Desmond and Mpho Tutu

Bloomsbury

229 pages; R255

The Truth and ­Reconciliation Commission showed us that forgiveness is possible if we strive for it. Now, Archbishop ­Emeritus Desmond ­Tutu and his daughter Mpho have written a book for those seeking forgiveness and for those who want to forgive.

The Book of Forgiving is a practical guide to healing, borrowing stories from ordinary people who have travelled this path. The premise is that everyone at some point needs to forgive or be forgiven – a process that scientists say holds many health benefits.

Four steps to forgiving others

Step 1: Telling the story

“There is a profound reclaiming of dignity and strength when you are able to stand in front of your abuser, stand in your truth, and speak of how that person hurt you,” the authors say. It is not always possible to talk directly to your abuser, so speak to trusted friends, family members or religious leaders.

Step 2: Naming the hurt

Difficult though it may be, naming our hurt is as important as telling the story. “We give voice to our hurts not to be victims or martyrs, but to find freedom from ­resentment, anger, shame or self-loathing that festers inside us,” the ­Tutus write.

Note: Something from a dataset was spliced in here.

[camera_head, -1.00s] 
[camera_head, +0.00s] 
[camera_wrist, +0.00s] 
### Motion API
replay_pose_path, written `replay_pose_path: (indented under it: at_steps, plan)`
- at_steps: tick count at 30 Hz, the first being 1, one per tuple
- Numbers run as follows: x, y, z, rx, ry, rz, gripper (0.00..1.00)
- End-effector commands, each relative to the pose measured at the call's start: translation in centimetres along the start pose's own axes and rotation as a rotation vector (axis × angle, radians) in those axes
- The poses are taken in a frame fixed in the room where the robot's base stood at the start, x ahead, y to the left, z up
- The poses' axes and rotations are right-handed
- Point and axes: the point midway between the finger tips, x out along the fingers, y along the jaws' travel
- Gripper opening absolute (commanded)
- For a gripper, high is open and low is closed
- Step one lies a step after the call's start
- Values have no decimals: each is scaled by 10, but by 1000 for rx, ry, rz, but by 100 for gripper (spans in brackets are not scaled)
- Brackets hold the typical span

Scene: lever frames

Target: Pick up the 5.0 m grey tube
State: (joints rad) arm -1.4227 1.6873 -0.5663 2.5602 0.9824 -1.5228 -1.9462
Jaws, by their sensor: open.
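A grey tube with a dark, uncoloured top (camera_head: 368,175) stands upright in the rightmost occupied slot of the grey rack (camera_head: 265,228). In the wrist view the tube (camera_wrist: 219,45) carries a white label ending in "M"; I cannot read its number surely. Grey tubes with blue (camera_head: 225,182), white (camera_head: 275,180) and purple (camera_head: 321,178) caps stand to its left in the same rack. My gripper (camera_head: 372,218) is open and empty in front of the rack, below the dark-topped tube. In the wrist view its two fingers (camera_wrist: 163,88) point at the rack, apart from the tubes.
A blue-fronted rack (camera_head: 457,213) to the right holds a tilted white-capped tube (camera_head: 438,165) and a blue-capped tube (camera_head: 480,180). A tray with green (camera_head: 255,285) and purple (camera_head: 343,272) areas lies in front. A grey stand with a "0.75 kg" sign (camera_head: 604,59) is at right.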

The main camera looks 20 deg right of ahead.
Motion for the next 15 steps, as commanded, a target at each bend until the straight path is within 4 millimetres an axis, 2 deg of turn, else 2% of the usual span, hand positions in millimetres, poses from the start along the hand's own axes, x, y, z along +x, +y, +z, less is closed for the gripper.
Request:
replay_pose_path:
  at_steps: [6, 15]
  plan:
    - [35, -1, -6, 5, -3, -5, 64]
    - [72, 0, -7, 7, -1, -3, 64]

Step 3: Granting forgiveness

This act heals the person granting forgiveness more than it does the forgiven. This is because carrying resentment only increases your burden. Granting forgiveness ­results in the telling of a new story, from “victim to hero”. You can’t move on until you forgive.

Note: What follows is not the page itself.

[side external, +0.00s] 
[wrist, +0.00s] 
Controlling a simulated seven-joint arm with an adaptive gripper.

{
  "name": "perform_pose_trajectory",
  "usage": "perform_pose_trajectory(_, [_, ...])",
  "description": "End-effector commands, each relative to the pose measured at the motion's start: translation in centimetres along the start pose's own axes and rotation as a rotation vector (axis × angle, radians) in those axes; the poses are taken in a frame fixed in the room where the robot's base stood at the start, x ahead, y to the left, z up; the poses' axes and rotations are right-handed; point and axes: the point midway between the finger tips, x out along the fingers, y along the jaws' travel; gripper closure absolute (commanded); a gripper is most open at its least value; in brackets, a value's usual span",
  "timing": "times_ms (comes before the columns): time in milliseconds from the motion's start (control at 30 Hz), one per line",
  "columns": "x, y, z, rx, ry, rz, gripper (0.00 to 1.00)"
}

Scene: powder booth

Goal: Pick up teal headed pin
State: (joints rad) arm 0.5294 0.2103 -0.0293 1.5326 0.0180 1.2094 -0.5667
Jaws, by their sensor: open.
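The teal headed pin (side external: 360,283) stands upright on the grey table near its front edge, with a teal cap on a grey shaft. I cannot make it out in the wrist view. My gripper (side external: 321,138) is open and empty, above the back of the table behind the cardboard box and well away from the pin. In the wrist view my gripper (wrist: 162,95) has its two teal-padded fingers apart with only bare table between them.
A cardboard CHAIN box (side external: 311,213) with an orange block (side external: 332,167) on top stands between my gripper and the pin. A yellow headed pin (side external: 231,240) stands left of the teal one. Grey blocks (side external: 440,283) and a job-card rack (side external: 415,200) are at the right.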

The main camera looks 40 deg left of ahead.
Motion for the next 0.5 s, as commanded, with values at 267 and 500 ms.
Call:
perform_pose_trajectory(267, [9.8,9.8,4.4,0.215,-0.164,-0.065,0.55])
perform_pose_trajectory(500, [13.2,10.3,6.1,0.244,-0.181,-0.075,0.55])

Step 4: Renewing or releasing the relationship

As strange as it may sound, you are inevitably in a relationship with your abuser – one bound by hurt. This relationship can be either ­renewed or terminated. You can decide how best to handle it once the first three steps are taken.

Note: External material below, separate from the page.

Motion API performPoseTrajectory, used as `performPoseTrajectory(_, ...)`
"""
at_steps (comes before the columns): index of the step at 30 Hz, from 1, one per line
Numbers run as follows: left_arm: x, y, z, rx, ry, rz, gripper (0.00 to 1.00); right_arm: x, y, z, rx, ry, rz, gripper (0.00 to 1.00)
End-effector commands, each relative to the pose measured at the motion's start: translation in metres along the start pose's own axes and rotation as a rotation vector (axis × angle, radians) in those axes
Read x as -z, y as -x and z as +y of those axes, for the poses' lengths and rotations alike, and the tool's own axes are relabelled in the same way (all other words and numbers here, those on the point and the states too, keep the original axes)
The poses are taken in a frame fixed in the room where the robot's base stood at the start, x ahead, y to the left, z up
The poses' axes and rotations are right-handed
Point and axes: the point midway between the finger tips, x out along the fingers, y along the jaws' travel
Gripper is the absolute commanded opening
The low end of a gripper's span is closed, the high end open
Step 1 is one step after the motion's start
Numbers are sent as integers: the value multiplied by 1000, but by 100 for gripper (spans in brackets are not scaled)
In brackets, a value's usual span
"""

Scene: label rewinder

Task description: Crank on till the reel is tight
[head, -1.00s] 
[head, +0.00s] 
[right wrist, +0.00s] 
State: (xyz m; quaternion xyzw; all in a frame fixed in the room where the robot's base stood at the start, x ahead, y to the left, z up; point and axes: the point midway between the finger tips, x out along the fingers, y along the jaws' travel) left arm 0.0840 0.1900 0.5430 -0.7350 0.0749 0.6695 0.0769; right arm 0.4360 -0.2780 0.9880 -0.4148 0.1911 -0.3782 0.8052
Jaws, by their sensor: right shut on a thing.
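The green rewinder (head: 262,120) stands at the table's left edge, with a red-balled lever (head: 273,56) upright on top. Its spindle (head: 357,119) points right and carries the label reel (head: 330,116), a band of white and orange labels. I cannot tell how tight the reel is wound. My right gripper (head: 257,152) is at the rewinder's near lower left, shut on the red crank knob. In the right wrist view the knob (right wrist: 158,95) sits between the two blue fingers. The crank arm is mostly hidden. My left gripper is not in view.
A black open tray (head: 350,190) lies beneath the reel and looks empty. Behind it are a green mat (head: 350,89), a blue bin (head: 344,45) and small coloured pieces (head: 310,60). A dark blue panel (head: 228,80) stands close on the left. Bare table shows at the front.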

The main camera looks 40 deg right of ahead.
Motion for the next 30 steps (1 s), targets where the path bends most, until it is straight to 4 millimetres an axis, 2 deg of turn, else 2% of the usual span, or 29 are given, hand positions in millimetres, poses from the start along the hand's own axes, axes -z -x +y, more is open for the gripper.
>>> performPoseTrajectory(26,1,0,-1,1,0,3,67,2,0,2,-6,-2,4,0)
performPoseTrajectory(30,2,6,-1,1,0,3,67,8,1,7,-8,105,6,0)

Four steps to being forgiven

Step 1: Admitting the wrong

Admitting to your wrongs must be done in earnest, as a way of taking responsibility. It must be done without justification or expectations.

Step 2: Witnessing the anguish and apologising

This needs humility and sincerity, or it makes a mockery of the process. Say “I am sorry”. Mean it. Do not argue or justify your actions. Answer all questions honestly.

Step 3: Asking for forgiveness

There is no guarantee that you will be forgiven, but asking forgiveness is a form of accounting for your wrongs and letting go of the past. Show remorse. It is the responsibility of the one who seeks forgiveness to make things right.

Step 4: Renewing or releasing the relationship

It is possible for victim and abuser to move forward and create a new story, but sometimes this ideal is not possible. In such a case, the relationship should be terminated without any ill will to forge a new future free of the past.